» **Information provided**:

Begin

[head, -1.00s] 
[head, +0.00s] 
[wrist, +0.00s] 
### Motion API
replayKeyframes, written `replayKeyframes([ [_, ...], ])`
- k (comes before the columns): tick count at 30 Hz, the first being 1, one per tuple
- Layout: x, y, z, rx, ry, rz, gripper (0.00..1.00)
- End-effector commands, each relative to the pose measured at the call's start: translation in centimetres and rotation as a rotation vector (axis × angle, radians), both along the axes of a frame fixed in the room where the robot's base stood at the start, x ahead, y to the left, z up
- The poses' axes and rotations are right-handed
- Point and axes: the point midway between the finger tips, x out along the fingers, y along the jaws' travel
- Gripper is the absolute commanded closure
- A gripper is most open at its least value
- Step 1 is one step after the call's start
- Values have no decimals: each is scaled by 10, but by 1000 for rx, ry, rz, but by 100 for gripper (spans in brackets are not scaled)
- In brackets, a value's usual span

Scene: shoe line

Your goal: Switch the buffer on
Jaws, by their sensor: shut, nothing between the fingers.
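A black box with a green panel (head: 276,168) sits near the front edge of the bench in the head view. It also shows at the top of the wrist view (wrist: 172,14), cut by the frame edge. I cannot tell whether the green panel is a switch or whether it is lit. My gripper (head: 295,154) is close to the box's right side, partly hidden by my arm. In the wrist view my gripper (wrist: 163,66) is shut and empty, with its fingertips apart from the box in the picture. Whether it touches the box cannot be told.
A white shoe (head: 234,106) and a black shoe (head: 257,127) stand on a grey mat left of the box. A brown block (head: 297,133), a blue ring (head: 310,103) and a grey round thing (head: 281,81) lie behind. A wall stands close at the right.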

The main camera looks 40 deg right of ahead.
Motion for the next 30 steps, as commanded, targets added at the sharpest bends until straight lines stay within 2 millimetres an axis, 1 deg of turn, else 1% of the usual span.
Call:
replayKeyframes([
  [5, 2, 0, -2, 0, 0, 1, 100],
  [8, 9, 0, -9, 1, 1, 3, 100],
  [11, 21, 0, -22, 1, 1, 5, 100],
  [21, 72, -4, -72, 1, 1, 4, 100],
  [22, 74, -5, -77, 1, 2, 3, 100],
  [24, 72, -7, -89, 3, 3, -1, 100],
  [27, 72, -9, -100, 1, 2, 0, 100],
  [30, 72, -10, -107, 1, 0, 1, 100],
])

End

» **Problem to solve**:
List the lines of the material in which the word "Motion" occurs.

» **Written answer**:
### Motion API
Motion for the next 30 steps, as commanded, targets added at the sharpest bends until straight lines stay within 2 millimetres an axis, 1 deg of turn, else 1% of the usual span.

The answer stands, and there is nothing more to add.